- _Exercise objective_
Find the string "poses" and gather every line that holds it.

- _Data extract_
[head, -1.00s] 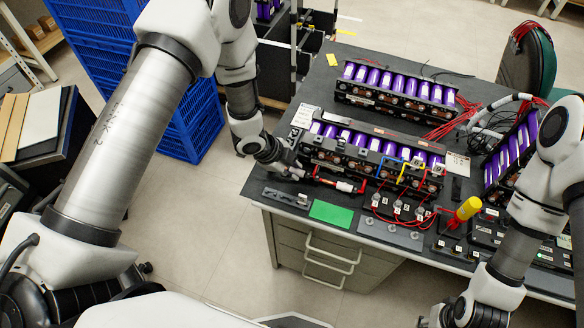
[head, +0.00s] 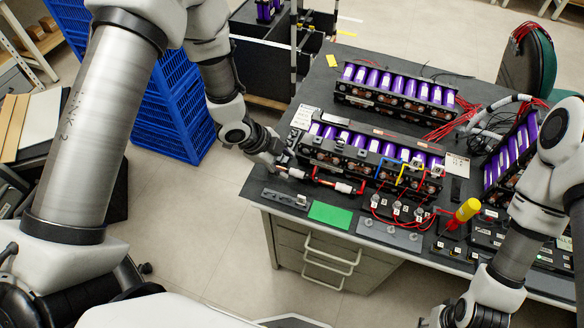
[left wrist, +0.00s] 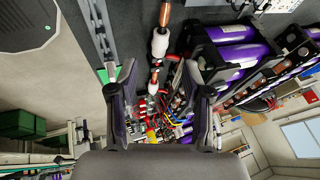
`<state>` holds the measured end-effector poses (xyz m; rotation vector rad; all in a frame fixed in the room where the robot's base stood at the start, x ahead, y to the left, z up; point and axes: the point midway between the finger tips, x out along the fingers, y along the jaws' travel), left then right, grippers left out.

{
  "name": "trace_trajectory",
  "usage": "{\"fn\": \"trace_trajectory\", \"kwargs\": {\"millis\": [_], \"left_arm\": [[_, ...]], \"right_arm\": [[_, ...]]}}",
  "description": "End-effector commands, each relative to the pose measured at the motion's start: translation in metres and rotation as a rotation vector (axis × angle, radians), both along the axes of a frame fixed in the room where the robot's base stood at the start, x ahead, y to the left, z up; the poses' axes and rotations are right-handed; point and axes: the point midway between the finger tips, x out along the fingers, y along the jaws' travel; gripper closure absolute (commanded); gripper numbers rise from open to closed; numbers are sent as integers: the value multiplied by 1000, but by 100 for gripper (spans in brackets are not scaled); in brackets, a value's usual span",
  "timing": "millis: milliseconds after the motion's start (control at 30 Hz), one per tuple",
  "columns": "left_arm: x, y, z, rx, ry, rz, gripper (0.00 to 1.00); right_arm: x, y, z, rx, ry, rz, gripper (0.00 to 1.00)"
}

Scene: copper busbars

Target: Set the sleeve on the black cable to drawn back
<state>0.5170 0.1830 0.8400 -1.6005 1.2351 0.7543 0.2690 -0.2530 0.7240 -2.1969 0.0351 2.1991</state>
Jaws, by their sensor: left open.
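A thin cable run lies along the front of the near battery module. In the head view it has a white sleeve (head: 296,173) at its left end and another white sleeve (head: 344,188) further right, with red stretches between. In the left wrist view a white sleeve (left wrist: 160,44) sits below a bare copper end (left wrist: 165,14), with dark and copper parts under it. I cannot tell for certain which stretch is the black cable. My left gripper (head: 279,163) is open and empty beside the left end; its spread fingers show in the left wrist view (left wrist: 158,84). My right gripper (head: 450,315) is at the bottom edge, its fingers unclear.
The near battery module (head: 370,155) stands right behind the cable run, with another (head: 395,90) farther back. A green patch (head: 330,213), a grey strip (head: 285,198) and a yellow-handled tool (head: 466,210) lie toward the table's front. Blue crates (head: 170,115) stand left of the table.

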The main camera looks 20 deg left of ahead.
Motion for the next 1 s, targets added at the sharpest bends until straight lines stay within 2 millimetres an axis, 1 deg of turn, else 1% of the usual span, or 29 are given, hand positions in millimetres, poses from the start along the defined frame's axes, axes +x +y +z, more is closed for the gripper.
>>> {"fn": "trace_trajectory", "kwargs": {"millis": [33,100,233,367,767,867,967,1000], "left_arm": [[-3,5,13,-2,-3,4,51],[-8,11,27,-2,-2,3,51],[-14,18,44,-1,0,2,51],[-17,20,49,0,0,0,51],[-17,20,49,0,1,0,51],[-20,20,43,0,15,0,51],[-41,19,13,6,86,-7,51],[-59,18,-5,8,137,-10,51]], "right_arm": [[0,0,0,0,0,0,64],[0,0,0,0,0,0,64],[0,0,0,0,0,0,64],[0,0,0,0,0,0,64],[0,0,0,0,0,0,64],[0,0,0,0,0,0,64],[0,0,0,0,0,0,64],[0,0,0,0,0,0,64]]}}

- _Solution to this task_
`<state>` holds the measured end-effector poses (xyz m; rotation vector rad; all in a frame fixed in the room where the robot's base stood at the start, x ahead, y to the left, z up; point and axes: the point midway between the finger tips, x out along the fingers, y along the jaws' travel), left then right, grippers left out.
  "description": "End-effector commands, each relative to the pose measured at the motion's start: translation in metres and rotation as a rotation vector (axis × angle, radians), both along the axes of a frame fixed in the room where the robot's base stood at the start, x ahead, y to the left, z up; the poses' axes and rotations are right-handed; point and axes: the point midway between the finger tips, x out along the fingers, y along the jaws' travel; gripper closure absolute (commanded); gripper numbers rise from open to closed; numbers are sent as integers: the value multiplied by 1000, but by 100 for gripper (spans in brackets are not scaled); in brackets, a value's usual span",
Motion for the next 1 s, targets added at the sharpest bends until straight lines stay within 2 millimetres an axis, 1 deg of turn, else 1% of the usual span, or 29 are given, hand positions in millimetres, poses from the start along the defined frame's axes, axes +x +y +z, more is closed for the gripper.

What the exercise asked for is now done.